Small-town boredom meets libidinal angst, driving a teenaged girl to distraction in a smarter-than-usual teen sex farce.
Here's a clever, refreshingly real twist on the teenage sex farce. Alma, 15, is bored out of her mind in Skoddeheimen, a Norwegian Podunk introduced through funny-mundane shots of hay bales and tractors. The main employer is a turnip factory and the leisure-time highlight is the convenience store. With its tiny dating pool and lack of diversions, it's the sort of place to drive a pretty, dateless girl to distraction.
As the title promises, the film is a sexually frank, comically vulgar, but not exploitative look at Alma's erotic life. Her libido is humming -- screaming -- for release, and you know what they say about idle hands. We meet Alma splayed out on her kitchen floor, phone receiver cradled against her ear as she embarks on ... let's call it a journey of self-exploration. Alma is quite a regular customer for the phone-sex line -- her mother is stopped dead in her tracks by the $1,000 service bill. Alma calls so often that the guy on the other end has turned into a kind of helpful uncle, giving her solid personal advice as well as carnal murmurings.

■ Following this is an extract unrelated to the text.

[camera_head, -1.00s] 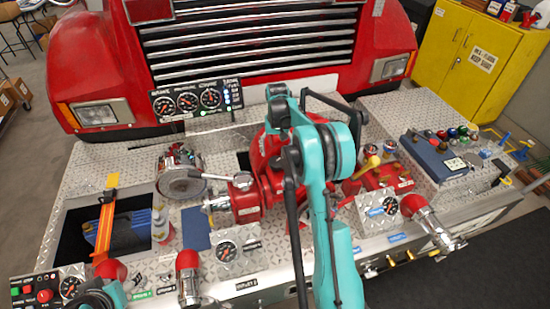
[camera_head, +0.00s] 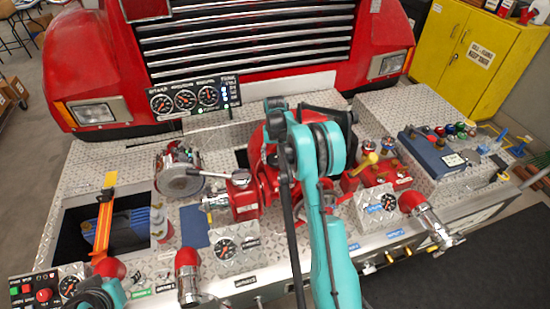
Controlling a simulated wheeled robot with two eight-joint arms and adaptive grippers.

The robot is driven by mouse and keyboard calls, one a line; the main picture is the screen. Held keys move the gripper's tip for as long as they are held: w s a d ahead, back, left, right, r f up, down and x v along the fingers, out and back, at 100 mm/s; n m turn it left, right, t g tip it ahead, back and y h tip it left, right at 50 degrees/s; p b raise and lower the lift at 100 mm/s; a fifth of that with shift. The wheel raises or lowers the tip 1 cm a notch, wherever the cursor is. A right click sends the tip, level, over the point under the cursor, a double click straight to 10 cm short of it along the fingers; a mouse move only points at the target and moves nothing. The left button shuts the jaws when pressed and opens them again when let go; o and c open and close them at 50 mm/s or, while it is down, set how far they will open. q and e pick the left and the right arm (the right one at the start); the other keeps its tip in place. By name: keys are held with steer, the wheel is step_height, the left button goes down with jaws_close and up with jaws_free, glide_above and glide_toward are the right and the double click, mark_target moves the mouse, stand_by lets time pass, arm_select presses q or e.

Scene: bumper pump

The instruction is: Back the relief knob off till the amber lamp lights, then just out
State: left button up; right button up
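My right arm (camera_head: 325,225), teal with black parts, rises from the bottom middle and bends over the red pump body (camera_head: 270,150). The arm covers much of the pump, and I cannot make out my right gripper's fingers. A yellow knob (camera_head: 369,159) stands on the red valve block (camera_head: 380,177), just right of the arm; I cannot tell whether it is the relief knob or is touched. A lamp column (camera_head: 228,91) is beside the gauges; no lit amber lamp can be made out. My left gripper (camera_head: 103,295) shows partly at the bottom left, its fingers unclear.
A dark recess (camera_head: 70,225) with an orange strap (camera_head: 104,220) lies at left. Red-capped outlets (camera_head: 187,258) and (camera_head: 411,201) line the front edge. A steel lever (camera_head: 215,175) reaches toward the pump. A blue case (camera_head: 433,155) and small coloured parts sit at right.

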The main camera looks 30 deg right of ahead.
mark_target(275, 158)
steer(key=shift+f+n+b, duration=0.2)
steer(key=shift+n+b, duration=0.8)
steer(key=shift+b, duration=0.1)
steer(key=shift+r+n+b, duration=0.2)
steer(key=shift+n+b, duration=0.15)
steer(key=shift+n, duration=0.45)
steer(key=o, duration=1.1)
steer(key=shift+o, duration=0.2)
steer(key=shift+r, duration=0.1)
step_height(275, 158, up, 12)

Alma's quirky erotic fantasy life is rendered in dream sequences so vivid that we're not positive whether her embarrassing show-and-tell episode with dreamboat classmate Artur is real. When she shyly boasts about it to her frenemy Ingrid, word spreads through the little town like wildfire and soon even tots taunt her with naughty sing-song nicknames. Her path takes her from class outcast to a groovy college students' flat in Oslo and back to Skoddeheimen and true love.

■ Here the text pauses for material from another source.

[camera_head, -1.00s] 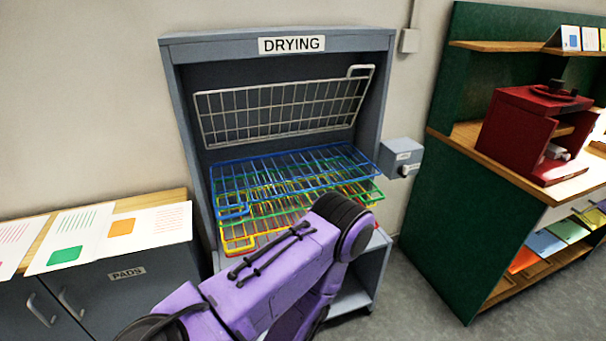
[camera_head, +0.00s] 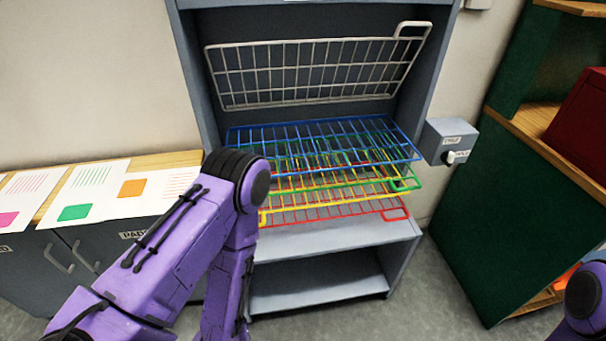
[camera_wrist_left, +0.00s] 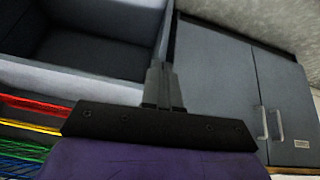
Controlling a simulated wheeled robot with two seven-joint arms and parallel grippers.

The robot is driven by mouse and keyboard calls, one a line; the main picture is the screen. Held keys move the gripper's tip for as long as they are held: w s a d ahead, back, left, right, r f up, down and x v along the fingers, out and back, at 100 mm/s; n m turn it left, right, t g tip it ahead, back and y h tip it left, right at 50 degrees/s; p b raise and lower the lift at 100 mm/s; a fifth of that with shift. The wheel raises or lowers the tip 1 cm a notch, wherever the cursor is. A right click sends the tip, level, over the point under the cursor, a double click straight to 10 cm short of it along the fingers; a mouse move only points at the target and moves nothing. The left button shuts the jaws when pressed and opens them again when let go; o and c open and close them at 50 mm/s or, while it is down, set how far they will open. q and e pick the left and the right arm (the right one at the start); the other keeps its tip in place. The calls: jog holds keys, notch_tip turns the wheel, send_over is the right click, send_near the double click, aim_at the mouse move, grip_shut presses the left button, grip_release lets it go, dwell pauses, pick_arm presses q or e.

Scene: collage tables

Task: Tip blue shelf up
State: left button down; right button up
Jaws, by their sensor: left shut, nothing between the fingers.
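The blue shelf (camera_head: 325,145) is a wire rack lying roughly flat in the grey drying cabinet, the top one of the lowered racks. Above it, a white wire rack (camera_head: 315,75) stands tipped up against the cabinet back. My left arm covers the blue shelf's left front corner in the head view. My left gripper (camera_wrist_left: 163,88) is shut and empty in the left wrist view, near the cabinet's lower part. In that view, an edge of the blue shelf (camera_wrist_left: 18,174) shows at the lower left, apart from the fingers. My right gripper is out of view.
Green (camera_head: 405,184), yellow (camera_head: 263,217) and red (camera_head: 395,214) racks lie below the blue one. A small grey box (camera_head: 448,138) juts from the cabinet's right side. A dark cupboard with paper sheets (camera_head: 95,190) stands left, a green unit (camera_head: 510,200) right.

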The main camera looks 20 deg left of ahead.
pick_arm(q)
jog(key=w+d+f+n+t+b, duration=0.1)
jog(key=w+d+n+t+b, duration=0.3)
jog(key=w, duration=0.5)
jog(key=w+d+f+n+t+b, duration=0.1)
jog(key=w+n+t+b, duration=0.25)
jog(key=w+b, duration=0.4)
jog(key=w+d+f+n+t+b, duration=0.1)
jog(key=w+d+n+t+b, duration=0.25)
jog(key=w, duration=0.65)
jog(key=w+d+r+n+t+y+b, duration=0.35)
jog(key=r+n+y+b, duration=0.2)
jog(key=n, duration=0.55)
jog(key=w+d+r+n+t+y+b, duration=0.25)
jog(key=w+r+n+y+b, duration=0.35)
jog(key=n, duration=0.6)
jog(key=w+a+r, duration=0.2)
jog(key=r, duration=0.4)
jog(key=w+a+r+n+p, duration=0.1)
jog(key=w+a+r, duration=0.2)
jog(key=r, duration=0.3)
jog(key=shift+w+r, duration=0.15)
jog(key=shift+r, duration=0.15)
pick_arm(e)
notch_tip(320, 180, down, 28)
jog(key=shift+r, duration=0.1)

The script, adapted by director Jannicke Systad Jacobsen from a novel by Olaug Nilssen, is populated with unusually well worked-out characters for a light teen comedy. First-time actress Helene Bergsholm is endearingly awkward and natural as the sexually precocious heroine. As her sardonic sidekick Sara, who writes pedantic pen-pal letters to U.S. death row inmates and pursues a daft romance with the class stoner, newcomer Malin Bjorhovde elevates sullen eye-rolling to high art. The film's sitcom-worthy characters exist alongside observational touches that make the situation feel authentic. "Turn Me On, Dammit!" is a sweet, salty pastry much tastier than "American Pie."